Opinion
2016–SC–000490–KB
12-15-2016
OPINION AND ORDER
The Board of Governors of the Kentucky Bar Association (KBA) has recommended that John Elias Dutra be found guilty of nine counts of misconduct and be permanently disbarred. This Court agrees and adopts the recommendation.
Dutra was admitted to the practice of law in the Commonwealth of Kentucky on October 9, 2000; his KBA member number is 88405. His bar roster address is 113 North Hamilton Street 1B, Georgetown, Kentucky 40324.
This disciplinary matter arises from three separate KBA Files, Nos. 22848, 23251, and 24093. Dutra's conduct in those cases has not been disputed, this case having proceeded as a default matter before the KBA's Board of Governors.
KBA File No. 22848 relates to Dutra's representation of Glenn Adkins in a Scott County domestic-relations case against Donna Adkins (now Hunter), specifically, in his handling of funds held in escrow. In 2007, Adkins's and Hunter's farm was sold, and the net proceeds—$154,447.02—were deposited in Dutra's firm's escrow account at Whitaker Bank, as ordered by the court. Between August 2007 and August 2011, checks totaling $8,750 were written on the account, all payable to Dutra, his former law partner, or to Dutra and the partner jointly. Each check included the notation "Adkins fee." Three other checks totaling $5,250 and payable to cash were also written on the account, each with a notation referring to Adkins. Dutra had not been authorized by the trial court to pay attorney's fees from the escrowed money.

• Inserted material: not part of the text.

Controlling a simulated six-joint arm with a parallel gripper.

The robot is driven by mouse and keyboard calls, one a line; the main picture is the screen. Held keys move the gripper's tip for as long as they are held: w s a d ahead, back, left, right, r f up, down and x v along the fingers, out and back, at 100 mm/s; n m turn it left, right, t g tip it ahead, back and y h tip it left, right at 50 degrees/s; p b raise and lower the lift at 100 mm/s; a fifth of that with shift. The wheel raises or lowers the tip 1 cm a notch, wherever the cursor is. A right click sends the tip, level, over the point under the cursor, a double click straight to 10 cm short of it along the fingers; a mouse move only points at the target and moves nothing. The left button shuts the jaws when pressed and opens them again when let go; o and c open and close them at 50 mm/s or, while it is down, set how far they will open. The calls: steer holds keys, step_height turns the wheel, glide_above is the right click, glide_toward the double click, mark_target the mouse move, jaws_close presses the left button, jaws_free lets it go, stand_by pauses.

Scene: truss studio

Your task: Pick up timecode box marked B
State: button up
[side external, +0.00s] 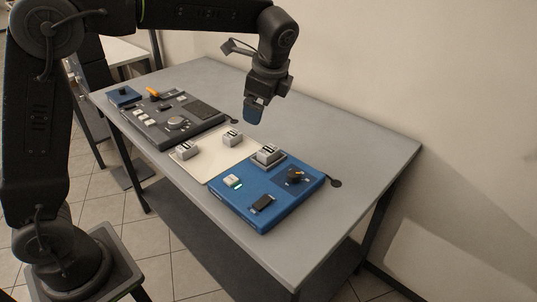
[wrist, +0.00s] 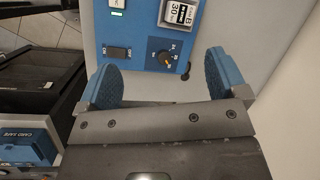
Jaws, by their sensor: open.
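The timecode box marked B (wrist: 180,12) is at the top edge of the wrist view, its white label reading B and 30 and its top cut off. It sits at the blue panel's (wrist: 142,22) edge, near the knob. In the side view a small grey box (side external: 267,154) sits at the blue panel's (side external: 245,210) back corner and looks like the same one; its letter is too small to read. My gripper (side external: 254,111) is open and empty above the table, behind and above the boxes. Its blue finger pads show in the wrist view (wrist: 166,80), apart from the box.
Two similar grey boxes (side external: 187,150) (side external: 232,138) stand on a cream mat (side external: 213,160). The blue panel carries a knob (side external: 296,176), a black switch (side external: 262,203) and a lit button (side external: 233,180). A dark console (side external: 165,120) lies left. The table's right side is clear.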

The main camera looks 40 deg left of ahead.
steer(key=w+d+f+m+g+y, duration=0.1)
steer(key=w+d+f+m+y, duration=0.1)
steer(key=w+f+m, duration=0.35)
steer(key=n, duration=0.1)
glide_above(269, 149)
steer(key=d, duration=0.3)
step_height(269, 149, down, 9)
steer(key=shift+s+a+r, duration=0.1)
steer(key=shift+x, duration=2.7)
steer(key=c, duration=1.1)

In July 2009, the trial court ordered that the escrowed funds be transferred to an interest-bearing account within ten days. On July 16, 2009, Dutra withdrew $100,000 from his escrow account and deposited it in a separate, interest-bearing account. From that point forward, Dutra continued making court-ordered payments from his firm's escrow account and from his general operating account. He would then reimburse those amounts from the second, interest-bearing account.

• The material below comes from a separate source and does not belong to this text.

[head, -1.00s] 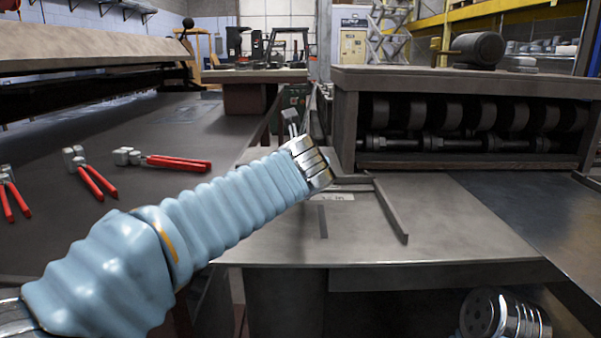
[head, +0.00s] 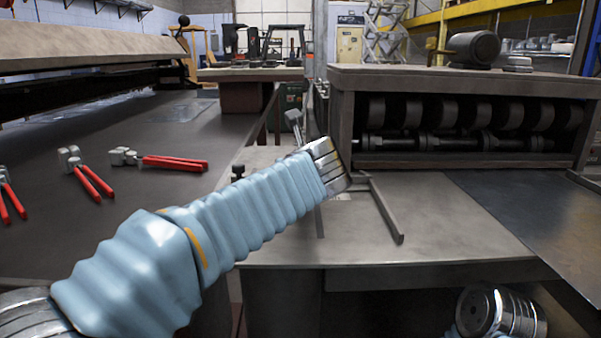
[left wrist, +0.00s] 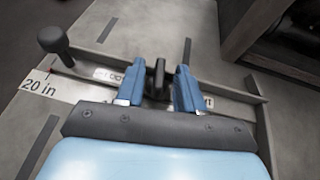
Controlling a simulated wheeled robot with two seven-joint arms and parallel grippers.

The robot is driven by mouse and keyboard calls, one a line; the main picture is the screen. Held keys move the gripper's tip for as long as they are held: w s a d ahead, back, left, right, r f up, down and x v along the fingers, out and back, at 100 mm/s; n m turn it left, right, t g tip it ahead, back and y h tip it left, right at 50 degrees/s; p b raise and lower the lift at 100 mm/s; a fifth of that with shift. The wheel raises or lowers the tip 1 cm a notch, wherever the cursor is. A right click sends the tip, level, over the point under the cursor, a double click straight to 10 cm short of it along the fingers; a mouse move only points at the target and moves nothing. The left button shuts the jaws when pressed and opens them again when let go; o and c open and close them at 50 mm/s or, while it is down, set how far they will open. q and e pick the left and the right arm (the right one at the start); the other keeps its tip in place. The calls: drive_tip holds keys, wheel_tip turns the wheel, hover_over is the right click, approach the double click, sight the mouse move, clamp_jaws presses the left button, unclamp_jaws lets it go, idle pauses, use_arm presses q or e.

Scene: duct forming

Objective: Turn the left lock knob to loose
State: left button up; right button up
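In the left wrist view, my left gripper (left wrist: 160,90) has its two blue fingers apart, one on each side of a small dark upright knob (left wrist: 159,72). Gaps seem to show between the knob and the fingers; I cannot tell if either touches it. A second black knob with a rounded head (left wrist: 53,40) stands farther left, near the "20 in" label (left wrist: 40,87). In the head view a black knob (head: 238,170) shows just left of my left arm, which hides the left fingers. My right wrist shows at the bottom right; its gripper is out of frame.
A metal worktable (head: 440,235) carries an angled metal bar (head: 385,210). A roller machine (head: 460,115) stands behind it. Red-handled pliers (head: 170,162) and similar tools lie on the dark bench (head: 60,235) at left.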

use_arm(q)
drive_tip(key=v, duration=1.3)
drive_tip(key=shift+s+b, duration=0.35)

Donna Hunter became concerned about Dutra's handling of the escrowed money and demanded an accounting. On February 15, 2013, Dutra provided her with a document he claimed was an accounting of the funds. This document stated that $92,603.01 remained from the proceeds of the sale, with the last entry dated December 22, 2009. The document included no account numbers, nor were any bank records attached. And there was no mention of interest generated by the funds.
On March 28, 2013, Dutra withdrew $17,470 from the interest-bearing account, even though the trial court had not authorized it. The funds were not paid to Adkins or Hunter. It was later learned that on the same day, Dutra tendered a cashier's check for $17,465 to a successor trustee in another case in which Dutra mishandled funds. The Board's findings suggest that Dutra made the payment out of the Adkins–Hunter funds.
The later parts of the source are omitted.